* Data extract *

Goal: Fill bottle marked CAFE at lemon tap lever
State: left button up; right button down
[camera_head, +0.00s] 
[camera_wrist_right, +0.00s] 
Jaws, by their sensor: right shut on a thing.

* What to produce *
Write out the whole listing again. Match it word for word.

* Answer for the task *
Goal: Fill bottle marked CAFE at lemon tap lever
State: left button up; right button down
[camera_head, +0.00s] 
[camera_wrist_right, +0.00s] 
Jaws, by their sensor: right shut on a thing.

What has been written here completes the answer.